:: WHAT TO PRODUCE ::
Scan the records below for lines with the word "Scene", then state how many you find and nothing else.

※

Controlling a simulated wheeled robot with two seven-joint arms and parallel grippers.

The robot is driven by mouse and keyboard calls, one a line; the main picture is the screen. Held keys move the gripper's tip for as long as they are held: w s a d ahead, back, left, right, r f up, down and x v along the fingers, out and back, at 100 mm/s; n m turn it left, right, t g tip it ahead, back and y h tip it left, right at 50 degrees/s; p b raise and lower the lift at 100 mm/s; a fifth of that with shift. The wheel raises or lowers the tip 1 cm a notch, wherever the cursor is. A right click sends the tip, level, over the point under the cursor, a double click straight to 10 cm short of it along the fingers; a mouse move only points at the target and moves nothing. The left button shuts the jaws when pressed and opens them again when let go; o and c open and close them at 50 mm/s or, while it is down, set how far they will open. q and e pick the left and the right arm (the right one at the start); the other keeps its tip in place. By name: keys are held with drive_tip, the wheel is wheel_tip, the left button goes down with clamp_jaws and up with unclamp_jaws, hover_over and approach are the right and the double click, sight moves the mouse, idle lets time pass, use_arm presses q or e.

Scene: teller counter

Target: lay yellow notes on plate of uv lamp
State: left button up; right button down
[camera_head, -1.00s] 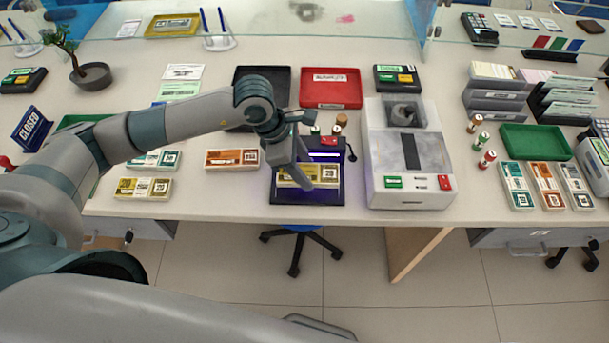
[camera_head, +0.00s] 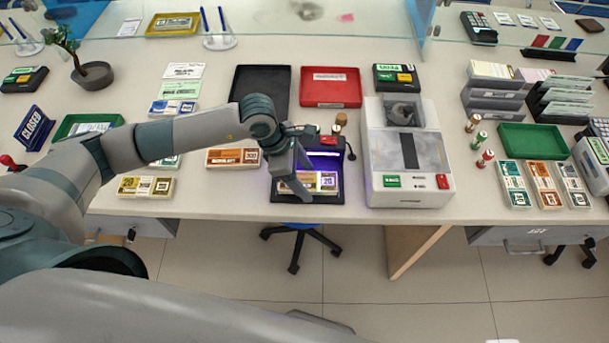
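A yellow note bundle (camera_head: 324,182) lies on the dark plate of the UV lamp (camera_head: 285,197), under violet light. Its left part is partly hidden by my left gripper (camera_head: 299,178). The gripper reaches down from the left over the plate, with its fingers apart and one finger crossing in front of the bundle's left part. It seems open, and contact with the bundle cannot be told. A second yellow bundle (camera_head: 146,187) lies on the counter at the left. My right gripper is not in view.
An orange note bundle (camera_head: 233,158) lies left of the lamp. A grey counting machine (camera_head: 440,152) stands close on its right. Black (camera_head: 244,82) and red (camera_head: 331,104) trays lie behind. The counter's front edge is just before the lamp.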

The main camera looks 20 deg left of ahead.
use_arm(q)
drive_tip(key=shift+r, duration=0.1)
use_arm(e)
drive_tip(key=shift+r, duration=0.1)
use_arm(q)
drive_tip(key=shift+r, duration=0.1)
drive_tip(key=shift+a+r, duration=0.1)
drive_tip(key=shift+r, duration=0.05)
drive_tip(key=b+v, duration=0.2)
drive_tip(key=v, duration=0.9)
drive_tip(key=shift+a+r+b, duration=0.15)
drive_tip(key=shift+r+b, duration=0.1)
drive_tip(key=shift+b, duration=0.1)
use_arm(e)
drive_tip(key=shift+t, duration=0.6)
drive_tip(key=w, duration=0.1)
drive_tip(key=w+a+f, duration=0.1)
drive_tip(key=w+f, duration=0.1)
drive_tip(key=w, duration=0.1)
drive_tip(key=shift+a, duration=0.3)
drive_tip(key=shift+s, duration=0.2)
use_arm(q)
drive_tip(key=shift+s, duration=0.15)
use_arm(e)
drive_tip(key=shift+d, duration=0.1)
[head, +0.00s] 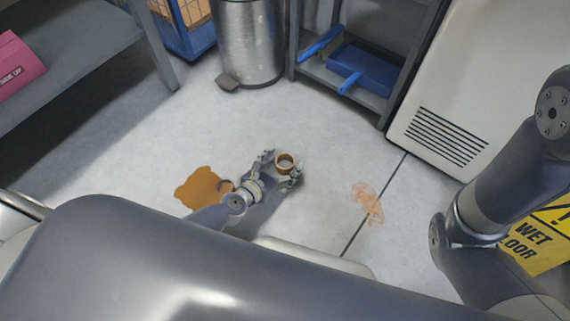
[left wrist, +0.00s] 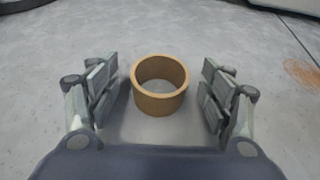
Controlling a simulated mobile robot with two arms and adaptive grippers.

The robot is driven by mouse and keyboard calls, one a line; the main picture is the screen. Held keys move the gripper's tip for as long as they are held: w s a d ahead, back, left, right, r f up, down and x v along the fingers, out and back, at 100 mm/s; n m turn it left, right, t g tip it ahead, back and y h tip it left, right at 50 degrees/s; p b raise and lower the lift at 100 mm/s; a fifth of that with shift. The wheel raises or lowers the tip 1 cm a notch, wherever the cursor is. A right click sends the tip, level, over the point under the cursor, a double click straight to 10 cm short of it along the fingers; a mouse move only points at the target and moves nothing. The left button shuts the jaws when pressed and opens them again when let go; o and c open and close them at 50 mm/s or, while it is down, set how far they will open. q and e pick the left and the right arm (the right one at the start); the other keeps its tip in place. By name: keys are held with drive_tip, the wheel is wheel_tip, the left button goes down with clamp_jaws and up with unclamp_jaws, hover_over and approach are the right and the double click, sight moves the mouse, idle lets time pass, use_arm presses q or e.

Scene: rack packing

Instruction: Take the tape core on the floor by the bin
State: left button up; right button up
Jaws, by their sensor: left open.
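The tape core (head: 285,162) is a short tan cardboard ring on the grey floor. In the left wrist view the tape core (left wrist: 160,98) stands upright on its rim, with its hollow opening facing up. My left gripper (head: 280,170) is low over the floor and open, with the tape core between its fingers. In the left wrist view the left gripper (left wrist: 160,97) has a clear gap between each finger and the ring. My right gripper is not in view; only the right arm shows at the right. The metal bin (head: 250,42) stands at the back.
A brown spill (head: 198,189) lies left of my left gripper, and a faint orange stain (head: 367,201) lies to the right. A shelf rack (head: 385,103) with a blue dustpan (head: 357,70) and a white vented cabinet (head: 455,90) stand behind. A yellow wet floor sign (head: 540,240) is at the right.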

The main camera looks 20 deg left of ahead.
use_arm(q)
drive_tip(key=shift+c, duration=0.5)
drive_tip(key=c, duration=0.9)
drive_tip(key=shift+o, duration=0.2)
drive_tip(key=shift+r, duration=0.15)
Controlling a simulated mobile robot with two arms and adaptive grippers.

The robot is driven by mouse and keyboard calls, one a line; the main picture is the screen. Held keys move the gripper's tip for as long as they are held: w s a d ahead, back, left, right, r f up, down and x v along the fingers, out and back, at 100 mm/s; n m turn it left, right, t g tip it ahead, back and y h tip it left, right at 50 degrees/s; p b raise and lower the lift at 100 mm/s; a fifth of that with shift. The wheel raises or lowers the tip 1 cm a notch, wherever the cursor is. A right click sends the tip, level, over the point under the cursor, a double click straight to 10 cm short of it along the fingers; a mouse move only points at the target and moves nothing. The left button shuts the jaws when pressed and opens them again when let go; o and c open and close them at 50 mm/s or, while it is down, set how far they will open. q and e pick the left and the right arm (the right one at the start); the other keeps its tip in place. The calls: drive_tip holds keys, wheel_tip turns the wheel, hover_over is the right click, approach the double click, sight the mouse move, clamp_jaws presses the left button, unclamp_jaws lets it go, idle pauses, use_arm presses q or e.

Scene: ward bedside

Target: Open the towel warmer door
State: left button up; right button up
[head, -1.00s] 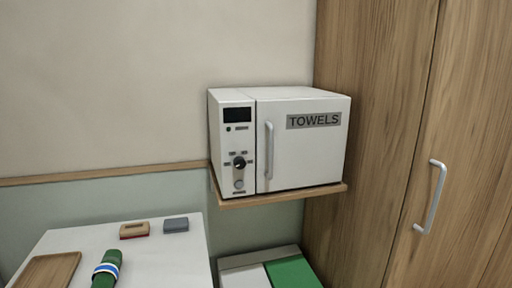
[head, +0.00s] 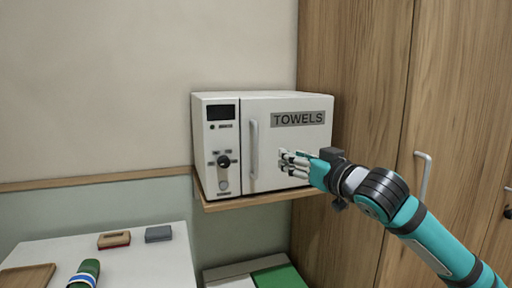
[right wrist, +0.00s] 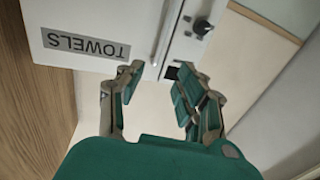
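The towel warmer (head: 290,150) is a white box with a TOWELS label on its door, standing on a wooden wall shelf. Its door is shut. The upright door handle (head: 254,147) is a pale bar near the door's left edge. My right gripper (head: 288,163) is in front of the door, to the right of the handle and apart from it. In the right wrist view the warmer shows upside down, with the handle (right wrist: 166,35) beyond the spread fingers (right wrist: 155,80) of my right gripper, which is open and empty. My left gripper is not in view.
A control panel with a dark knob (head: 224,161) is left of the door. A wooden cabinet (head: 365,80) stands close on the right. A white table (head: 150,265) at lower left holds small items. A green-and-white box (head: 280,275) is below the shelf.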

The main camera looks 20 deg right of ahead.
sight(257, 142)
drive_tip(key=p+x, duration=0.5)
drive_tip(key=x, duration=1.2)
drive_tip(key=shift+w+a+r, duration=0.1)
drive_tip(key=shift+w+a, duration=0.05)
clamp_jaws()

※

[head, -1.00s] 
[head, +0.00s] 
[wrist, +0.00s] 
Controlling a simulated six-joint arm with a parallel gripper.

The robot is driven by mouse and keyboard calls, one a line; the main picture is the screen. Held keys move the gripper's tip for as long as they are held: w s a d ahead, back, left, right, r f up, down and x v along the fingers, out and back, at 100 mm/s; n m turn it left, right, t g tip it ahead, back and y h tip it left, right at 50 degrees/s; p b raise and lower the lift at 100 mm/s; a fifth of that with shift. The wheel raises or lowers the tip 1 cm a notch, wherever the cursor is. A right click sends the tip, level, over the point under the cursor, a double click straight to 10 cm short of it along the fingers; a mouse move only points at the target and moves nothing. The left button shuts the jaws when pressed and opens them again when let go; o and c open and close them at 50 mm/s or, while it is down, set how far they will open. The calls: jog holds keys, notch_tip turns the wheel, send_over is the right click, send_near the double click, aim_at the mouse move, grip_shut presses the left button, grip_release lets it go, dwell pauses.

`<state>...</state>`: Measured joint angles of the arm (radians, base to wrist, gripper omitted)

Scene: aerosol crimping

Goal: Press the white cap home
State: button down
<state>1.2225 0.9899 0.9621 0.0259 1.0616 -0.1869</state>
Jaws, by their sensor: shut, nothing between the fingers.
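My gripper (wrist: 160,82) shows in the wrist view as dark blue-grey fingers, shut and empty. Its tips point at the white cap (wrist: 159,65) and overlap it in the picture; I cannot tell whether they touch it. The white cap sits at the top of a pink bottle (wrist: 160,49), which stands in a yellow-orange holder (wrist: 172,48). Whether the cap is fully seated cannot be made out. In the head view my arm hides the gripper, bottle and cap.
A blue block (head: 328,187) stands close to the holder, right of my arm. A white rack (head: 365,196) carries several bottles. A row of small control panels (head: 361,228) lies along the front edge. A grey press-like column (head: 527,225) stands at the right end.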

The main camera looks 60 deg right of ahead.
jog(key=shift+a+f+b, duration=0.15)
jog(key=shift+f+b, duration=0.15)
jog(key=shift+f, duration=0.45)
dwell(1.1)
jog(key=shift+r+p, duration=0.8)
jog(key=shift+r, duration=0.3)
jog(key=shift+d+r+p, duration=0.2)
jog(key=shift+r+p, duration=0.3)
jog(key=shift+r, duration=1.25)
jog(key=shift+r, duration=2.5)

※

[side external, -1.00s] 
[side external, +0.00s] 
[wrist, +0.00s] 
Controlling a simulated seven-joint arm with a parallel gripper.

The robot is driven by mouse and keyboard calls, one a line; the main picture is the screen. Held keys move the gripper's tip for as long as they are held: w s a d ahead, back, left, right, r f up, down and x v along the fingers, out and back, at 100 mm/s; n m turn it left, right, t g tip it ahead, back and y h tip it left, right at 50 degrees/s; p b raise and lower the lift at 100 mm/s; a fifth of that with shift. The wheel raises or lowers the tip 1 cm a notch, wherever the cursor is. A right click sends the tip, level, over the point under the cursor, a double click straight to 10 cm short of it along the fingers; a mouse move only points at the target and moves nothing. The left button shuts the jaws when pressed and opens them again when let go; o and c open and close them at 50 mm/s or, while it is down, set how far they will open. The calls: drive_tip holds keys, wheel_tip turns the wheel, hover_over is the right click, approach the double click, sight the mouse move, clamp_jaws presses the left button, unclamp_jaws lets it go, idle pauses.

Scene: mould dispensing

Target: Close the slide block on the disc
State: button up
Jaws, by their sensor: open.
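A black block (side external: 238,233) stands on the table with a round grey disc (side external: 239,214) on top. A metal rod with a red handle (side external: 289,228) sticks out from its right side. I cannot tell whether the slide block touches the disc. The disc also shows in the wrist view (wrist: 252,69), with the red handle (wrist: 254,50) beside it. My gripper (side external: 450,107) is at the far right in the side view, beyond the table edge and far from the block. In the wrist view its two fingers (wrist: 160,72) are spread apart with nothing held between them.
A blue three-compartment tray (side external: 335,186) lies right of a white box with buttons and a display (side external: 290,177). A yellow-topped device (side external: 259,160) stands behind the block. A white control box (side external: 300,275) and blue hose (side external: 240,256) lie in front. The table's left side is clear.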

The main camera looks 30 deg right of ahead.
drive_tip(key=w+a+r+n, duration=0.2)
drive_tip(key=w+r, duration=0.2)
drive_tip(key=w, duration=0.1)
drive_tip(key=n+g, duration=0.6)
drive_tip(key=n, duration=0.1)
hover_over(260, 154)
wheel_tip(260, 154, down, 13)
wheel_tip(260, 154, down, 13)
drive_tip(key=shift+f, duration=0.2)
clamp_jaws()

※

:: OUTPUT ::
5